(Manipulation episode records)
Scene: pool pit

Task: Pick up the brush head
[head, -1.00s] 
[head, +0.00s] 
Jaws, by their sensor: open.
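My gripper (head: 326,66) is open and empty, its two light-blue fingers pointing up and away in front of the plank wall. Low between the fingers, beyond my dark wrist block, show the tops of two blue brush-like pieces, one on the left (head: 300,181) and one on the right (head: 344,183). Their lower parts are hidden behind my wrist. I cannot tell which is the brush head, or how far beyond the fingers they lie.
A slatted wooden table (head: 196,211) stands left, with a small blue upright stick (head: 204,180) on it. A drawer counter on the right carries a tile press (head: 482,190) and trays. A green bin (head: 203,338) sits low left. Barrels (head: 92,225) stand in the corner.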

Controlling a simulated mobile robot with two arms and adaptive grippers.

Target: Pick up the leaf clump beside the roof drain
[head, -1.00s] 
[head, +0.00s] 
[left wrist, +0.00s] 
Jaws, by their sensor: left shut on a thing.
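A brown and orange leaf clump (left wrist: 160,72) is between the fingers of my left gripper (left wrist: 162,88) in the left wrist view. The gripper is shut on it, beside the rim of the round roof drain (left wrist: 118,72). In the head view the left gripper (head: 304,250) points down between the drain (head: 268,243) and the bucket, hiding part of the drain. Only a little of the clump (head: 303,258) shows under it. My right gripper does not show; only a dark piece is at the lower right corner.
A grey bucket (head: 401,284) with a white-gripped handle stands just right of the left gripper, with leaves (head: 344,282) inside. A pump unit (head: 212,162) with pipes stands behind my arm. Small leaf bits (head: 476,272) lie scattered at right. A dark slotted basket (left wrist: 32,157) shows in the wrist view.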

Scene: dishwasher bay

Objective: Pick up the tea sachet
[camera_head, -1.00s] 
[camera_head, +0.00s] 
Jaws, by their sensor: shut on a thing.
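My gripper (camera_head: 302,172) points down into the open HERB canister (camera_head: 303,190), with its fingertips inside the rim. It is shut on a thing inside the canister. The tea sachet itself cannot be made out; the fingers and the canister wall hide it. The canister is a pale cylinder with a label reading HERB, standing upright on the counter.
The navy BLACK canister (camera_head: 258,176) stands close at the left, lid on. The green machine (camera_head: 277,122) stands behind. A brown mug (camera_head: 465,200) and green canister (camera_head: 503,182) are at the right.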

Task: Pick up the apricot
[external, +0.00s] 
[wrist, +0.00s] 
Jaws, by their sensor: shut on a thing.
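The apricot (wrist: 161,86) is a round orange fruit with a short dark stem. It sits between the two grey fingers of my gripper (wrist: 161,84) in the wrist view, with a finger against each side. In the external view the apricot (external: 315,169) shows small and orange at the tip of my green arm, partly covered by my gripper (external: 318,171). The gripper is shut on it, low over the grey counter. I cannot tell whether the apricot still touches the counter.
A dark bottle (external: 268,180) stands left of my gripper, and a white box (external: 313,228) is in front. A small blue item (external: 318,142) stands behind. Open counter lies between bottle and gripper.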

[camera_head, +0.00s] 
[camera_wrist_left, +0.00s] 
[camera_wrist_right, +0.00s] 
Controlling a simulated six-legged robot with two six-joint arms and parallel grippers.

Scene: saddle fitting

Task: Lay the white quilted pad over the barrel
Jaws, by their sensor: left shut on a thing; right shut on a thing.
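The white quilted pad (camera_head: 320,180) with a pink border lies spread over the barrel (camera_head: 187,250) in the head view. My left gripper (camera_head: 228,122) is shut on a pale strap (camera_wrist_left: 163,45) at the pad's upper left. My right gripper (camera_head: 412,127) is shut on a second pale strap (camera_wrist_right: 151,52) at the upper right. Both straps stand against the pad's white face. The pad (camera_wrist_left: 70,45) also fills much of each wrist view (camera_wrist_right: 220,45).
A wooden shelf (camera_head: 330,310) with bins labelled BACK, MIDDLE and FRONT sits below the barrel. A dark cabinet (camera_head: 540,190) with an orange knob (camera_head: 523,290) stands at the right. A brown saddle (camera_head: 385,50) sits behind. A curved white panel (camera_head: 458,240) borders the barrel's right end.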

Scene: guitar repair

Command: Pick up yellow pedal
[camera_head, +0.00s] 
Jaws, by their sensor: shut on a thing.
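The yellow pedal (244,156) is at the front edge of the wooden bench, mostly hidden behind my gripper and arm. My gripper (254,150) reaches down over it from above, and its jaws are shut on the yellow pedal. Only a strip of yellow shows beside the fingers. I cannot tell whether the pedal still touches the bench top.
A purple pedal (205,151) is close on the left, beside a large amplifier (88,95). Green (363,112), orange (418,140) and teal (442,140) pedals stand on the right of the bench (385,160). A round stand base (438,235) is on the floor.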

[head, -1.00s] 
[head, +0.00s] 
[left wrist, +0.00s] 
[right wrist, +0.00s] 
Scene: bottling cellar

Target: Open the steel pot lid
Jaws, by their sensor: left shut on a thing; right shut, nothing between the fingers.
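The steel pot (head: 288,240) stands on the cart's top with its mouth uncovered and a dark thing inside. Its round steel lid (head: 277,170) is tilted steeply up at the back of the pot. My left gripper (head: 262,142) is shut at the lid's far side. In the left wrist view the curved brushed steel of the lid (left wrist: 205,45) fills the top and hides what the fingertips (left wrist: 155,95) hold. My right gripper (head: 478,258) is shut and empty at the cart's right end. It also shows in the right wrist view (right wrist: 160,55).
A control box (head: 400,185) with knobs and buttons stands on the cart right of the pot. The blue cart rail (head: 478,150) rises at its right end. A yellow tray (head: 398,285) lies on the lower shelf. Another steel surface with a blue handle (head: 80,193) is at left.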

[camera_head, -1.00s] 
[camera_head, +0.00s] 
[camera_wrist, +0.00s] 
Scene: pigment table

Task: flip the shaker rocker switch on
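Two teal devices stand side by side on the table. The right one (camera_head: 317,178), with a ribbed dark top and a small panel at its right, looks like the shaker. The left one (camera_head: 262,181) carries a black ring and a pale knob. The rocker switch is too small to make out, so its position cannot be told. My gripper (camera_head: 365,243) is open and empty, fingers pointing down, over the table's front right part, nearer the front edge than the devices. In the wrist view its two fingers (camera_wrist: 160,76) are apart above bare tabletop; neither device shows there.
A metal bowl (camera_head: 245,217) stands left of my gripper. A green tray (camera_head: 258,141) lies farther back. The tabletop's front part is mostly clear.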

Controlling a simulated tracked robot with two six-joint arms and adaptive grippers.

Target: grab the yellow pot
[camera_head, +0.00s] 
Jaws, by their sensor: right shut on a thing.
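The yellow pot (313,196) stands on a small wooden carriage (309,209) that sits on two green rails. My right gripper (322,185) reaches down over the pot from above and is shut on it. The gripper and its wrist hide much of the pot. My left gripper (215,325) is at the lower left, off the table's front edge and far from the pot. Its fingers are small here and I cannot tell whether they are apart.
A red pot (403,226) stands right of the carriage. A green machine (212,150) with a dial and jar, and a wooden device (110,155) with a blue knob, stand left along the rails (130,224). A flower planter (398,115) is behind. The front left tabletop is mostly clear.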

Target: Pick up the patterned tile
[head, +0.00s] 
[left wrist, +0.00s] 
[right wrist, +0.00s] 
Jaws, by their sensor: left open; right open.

Problem statement | Every line that holds the word "robot" counts once; state the total number of such lines and nothing else.

The response | 3